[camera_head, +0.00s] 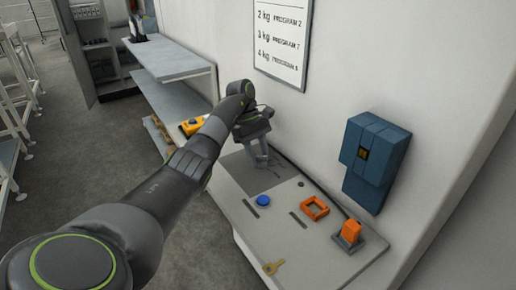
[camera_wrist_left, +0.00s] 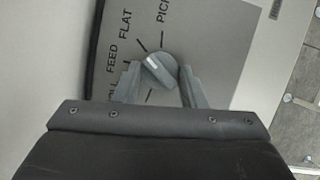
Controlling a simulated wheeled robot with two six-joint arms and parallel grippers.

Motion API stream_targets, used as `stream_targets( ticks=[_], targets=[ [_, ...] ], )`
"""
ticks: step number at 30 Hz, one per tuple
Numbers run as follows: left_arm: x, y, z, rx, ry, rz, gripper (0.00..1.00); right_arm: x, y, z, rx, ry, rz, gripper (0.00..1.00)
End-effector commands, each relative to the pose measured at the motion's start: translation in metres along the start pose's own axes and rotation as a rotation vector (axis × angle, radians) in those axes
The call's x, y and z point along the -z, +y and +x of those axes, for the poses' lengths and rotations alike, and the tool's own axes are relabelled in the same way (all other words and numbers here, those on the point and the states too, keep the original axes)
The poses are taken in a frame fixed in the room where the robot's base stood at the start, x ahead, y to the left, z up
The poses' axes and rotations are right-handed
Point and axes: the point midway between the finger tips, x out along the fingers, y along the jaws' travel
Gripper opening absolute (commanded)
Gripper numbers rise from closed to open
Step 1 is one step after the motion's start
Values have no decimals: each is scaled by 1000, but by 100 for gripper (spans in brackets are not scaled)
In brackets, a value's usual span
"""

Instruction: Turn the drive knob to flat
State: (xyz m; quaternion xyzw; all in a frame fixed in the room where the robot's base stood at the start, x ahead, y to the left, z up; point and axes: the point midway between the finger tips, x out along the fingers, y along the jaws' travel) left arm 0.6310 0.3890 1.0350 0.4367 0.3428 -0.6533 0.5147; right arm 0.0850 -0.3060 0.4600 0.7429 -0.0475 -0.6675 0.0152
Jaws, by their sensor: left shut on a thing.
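The drive knob (camera_wrist_left: 158,70) is a grey round knob with a raised bar and a pale stripe. It sits on a grey panel printed with FEED, FLAT and a partly cut-off PICK label, with thin lines around the knob. My left gripper (camera_wrist_left: 159,84) is shut on the knob, one finger on each side. The pale stripe is slanted; I cannot tell exactly which label it points to. In the head view my left gripper (camera_head: 262,159) reaches down to the far end of the control panel (camera_head: 285,222) and hides the knob. My right gripper is not in view.
The panel also carries a blue button (camera_head: 263,201), an orange square frame (camera_head: 314,208), an orange switch (camera_head: 351,231) and a brass key (camera_head: 272,267). A blue box (camera_head: 374,160) and a program sign (camera_head: 283,40) are on the wall. A shelf unit (camera_head: 172,62) stands behind.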

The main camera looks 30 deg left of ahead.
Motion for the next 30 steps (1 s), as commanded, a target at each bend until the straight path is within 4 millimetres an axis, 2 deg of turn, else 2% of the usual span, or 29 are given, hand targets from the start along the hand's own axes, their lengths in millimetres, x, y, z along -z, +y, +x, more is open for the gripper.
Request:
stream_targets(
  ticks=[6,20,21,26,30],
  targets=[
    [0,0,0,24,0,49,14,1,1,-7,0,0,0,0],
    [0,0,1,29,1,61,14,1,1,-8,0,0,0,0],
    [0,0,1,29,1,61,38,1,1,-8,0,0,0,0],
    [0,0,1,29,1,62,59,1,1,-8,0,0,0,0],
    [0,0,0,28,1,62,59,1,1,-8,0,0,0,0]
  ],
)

PROBLEM TO WORK ON: Only the lines from "[camera_wrist_left, +0.00s]" through "State: (xyz m;" should appear in your output, copied exactly with both end lines, and with no pictures.

PROBLEM SOLUTION:
[camera_wrist_left, +0.00s] 
Controlling a simulated wheeled robot with two six-joint arms and parallel grippers.

Motion API stream_targets, used as `stream_targets( ticks=[_], targets=[ [_, ...] ], )`
"""
ticks: step number at 30 Hz, one per tuple
Numbers run as follows: left_arm: x, y, z, rx, ry, rz, gripper (0.00..1.00); right_arm: x, y, z, rx, ry, rz, gripper (0.00..1.00)
End-effector commands, each relative to the pose measured at the motion's start: translation in metres along the start pose's own axes and rotation as a rotation vector (axis × angle, radians) in those axes
The call's x, y and z point along the -z, +y and +x of those axes, for the poses' lengths and rotations alike, and the tool's own axes are relabelled in the same way (all other words and numbers here, those on the point and the states too, keep the original axes)
The poses are taken in a frame fixed in the room where the robot's base stood at the start, x ahead, y to the left, z up
The poses' axes and rotations are right-handed
Point and axes: the point midway between the finger tips, x out along the fingers, y along the jaws' travel
Gripper opening absolute (commanded)
Gripper numbers rise from closed to open
Step 1 is one step after the motion's start
Values have no decimals: each is scaled by 1000, but by 100 for gripper (spans in brackets are not scaled)
In brackets, a value's usual span
"""

Instruction: Turn the drive knob to flat
State: (xyz m; quaternion xyzw; all in a frame fixed in the room where the robot's base stood at the start, x ahead, y to the left, z up; point and axes: the point midway between the finger tips, x out along the fingers, y along the jaws' travel) left arm 0.6310 0.3890 1.0350 0.4367 0.3428 -0.6533 0.5147; right arm 0.0850 -0.3060 0.4600 0.7429 -0.0475 -0.6675 0.0152

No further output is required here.